For transparency activists, disclosure of the 12-page document provided evidence that such materials contain important information that should be in the public domain. The story also demonstrates how nongovernmental organizations serve as interpretive intermediaries and how the lack of Spanish translation of documents by the World Bank inhibits public knowledge.
The news took some time to emerge. When it did, Uruguayans learned that the government had promised the Bank to make cutbacks in the social security system and in unemployment benefits, according to Eduardo Gudynas, of Globalización América Latina, who played a role in publicizing the information.
The document “showed that the government is open to reduce the support of the unemployment service (just in this moment when unemployment rates are very high due to the economic crisis); will reduce salary benefits of those working in state-owned companies; and evaluate other social programs (support to families with young children, food support, etc.),” Gudynas explained to freedominfo.org.
“The impacts of these measures are very important, not only for these workers (and their labor unions), but also on the perception of the public.” he said.
“Furthermore, they were presented by the press more or less at the same time that it was discovered that the government signed another secret agreement with a group of international private banks regarding the management of the largest Uruguayan commercial bank,” Gudynas added.
He continued, “Following the perspective of the common people, in a few days it was discovered that the government signed agreements without informing the public and without informing the Congress. This resulted in the large coverage by the media, but also in another measures, as the request for an investigation commission at the Congress. Many people considered that the government has almost lost all capabilities to set up its own policies and that it depends on the guidelines by external institutions.”
Presumption of Disclosure: Here’s how these disclosures came about.
On Aug. 8, 2002, an agreement was announced that would bring two related loans of $252 million to Uruguay to help deal with serious economic difficulties.
The first Structural Adjustment Loan (SAL) is be spent on building systems to prevent duplication and increase the efficiency in 50 social protection programs and to protect children from certain budget cuts in social protection programs. A first installment of $100 million will be disbursed immediately, with the remaining $50 million to be disbursed once policy reforms are enacted according to the government’s plan. The second loan, a $150-million Special Structural Adjustment Loan (SSAL), is for making reforms in the financial sector, specifically a government-supervised restructuring of the public banking system.
To see the Bank’s announcement and other materials click here.
The Bank’s press release, also issued in Spanish, did not address the conditions of the loan. The Bank placed on its web site a so-called Program Document, a lengthy description of the situation in the Uruguay, the loans and the terms. That document appears in English only. The press release, however, did not indicate the availability online of the Program Document.
Under World Bank policies, this Program Document (PD) is to be released after board action, providing that the borrowing government agrees. The Bank appears to be applying pressure to make sure that PDs are usually released, and in this case it was made available.
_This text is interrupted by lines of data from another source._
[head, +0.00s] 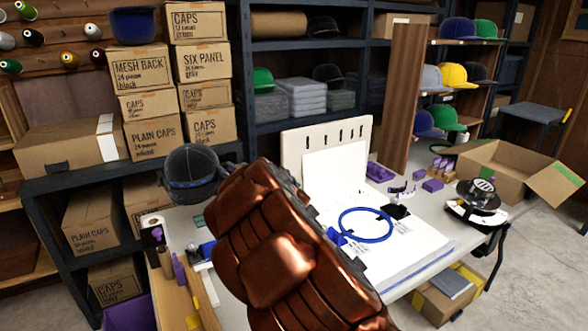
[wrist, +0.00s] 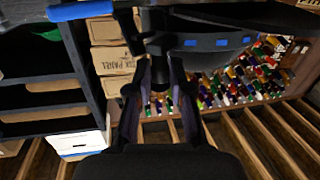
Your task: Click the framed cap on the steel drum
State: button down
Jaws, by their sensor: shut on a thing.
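A dark grey cap (head: 190,168) with a blue strip along its band shows left of my copper-coloured arm in the head view. In the wrist view the dark cap (wrist: 215,22) fills the top, with blue patches on a dark band that looks like its frame (wrist: 220,43). My gripper (wrist: 159,72) is shut on the framed cap at its lower edge. The fingertips are hidden behind my arm in the head view. A round black-and-silver fixture (head: 481,197) sits at the table's right edge. I cannot tell whether it is the steel drum.
A blue hoop (head: 367,225) lies on a white board on the table (head: 437,205). Stacked cartons (head: 152,135) and dark shelving (head: 262,75) stand behind and left. An open carton (head: 515,165) is at the right. Thread spools (wrist: 235,80) line a rack.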

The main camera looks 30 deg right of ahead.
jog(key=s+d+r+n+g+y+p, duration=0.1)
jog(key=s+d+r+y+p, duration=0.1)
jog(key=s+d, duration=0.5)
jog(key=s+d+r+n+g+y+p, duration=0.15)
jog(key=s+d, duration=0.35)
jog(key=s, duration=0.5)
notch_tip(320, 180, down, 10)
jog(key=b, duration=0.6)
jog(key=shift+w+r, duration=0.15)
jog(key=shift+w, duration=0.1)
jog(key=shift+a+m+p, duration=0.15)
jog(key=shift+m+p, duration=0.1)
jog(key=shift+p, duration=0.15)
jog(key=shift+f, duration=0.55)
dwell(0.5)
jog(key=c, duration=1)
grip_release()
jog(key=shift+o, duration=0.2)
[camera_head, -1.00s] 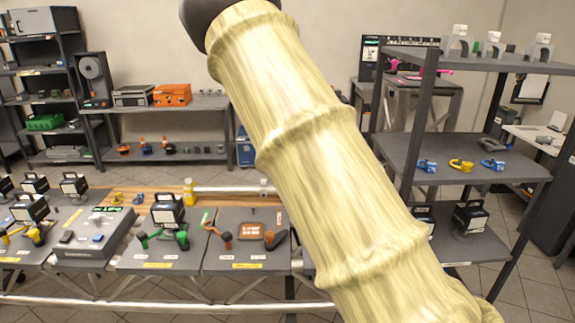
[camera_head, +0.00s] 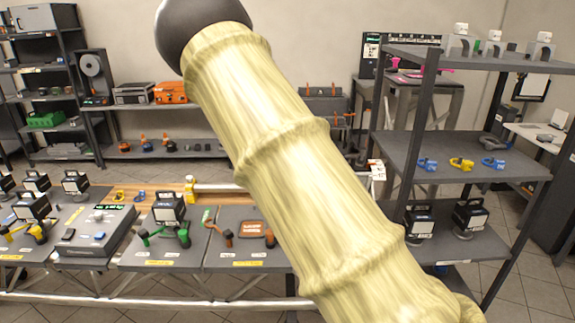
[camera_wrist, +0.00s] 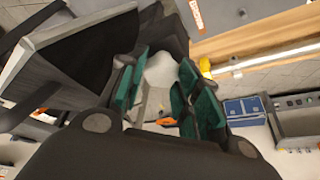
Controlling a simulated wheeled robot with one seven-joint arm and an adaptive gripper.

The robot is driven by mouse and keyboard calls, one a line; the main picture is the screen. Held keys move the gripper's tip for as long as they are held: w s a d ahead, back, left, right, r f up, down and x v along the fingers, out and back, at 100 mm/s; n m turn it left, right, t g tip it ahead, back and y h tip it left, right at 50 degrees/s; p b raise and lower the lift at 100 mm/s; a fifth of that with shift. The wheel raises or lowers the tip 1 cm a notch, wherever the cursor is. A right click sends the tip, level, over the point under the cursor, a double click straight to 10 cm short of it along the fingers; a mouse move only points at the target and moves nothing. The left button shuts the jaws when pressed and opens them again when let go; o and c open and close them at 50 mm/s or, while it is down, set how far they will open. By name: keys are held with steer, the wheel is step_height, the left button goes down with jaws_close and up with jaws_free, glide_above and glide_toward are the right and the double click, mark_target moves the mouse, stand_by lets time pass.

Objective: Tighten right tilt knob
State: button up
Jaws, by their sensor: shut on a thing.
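In the wrist view my gripper (camera_wrist: 160,95) shows dark green pads on its left and right fingers. The fingers are closed in on a thing that I cannot make out clearly, and a pale patch shows between the pads. A large dark lamp-like box with a grey frame (camera_wrist: 75,30) is close at the upper left, by the left fingers. No tilt knob can be told apart there. In the head view my gripper is out of sight. A black lamp (camera_head: 168,208) stands on the bench panel by green handles (camera_head: 183,237).
More black lamps stand on the bench, including one at the left (camera_head: 32,205). A dark shelf rack (camera_head: 480,155) at the right holds blue and yellow clamps and two lamps. A blue box (camera_wrist: 245,110) shows in the wrist view. Tiled floor lies in front.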

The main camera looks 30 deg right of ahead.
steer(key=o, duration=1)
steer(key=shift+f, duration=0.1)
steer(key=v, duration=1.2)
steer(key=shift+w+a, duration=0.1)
According to Gudynas, the document received little, if any, attention because of its length and because there was no Spanish version.
“It is my understanding that most journalists did not follow this kind of news; they are always short of time, more focused on precise daily news,” Gudynas commented.
Several weeks later, Gudynas came into possession of another document. Dated July 17, the document also describes the government’s promises to the Bank, but in a shorter form, and it was signed by Finance Minister Alberto Bension.
Known as a Letter of Development Policy, it is a mandatory part of the loan package. These letters are often not revealed by governments, although the Bank officially encourages their release. Under the new Bank disclosure policy effective Jan. 1, 2002, there is a “presumption” that the LDP will be disclosed by the government after the World Bank’s board of directors has approved the loan. The LDP is a letter from the borrowing government to the president of the World Bank that outlines the actions the government has agreed to take in exchange for the loan they have negotiated with the World Bank. The information is similar, often word for word, to that contained in the PD. However, the LDP is generally much shorter that the PD.
The Uruguayan government chose not to disclose this Letter of Development Policy, and still has not. Nor has it revealed an “annex,” the “action plan” for reforming the Banco Hipotercario del Uruguay.
In early September, Gudynas wrote about the letter in La Republica and sent a fact sheet to editors explain its contents. Meanwhile, a Spanish translation of the letter, and an annex about Banco Hipotecario was made by another NGO, the Third World Network. La Republica thought the letter was interesting enough to published them in full, in Spanish, as a special section. Later other newspapers and radio stations recognized the news value contained in the letter’s detailed descriptions of the loan conditions.
The pledge to reduce pensions further was noted in language stating: “This, in the medium term, the Government intends to undertake additional reforms in the pension system in order to reduce its burden on the fiscal accounts .” Concerning unemployment insurance, the government agreed to “implement a thorough reform” involving a cap on extensions, a reduction in benefits over time and lifetime limits.
The differences in the two documents also included a mention in the Bank’s Program Document, not contained in the LDP, about how consultations were held in Uruguay with NGOs, unions, entrepreneurs, cooperatives and academia. This assertion is “completely untrue,” Bissio said, “and only there to satisfy the board of the Bank.”
In an interesting footnote to the story, Bissio noted that when the labor and welfare minister was asked about the conditionalities “he quite candidly admitted ignoring the existence of such a document and commitment-one whole month after it was approved by the board of the Bank.” Bissio added, “And then they claim there is country ownership.”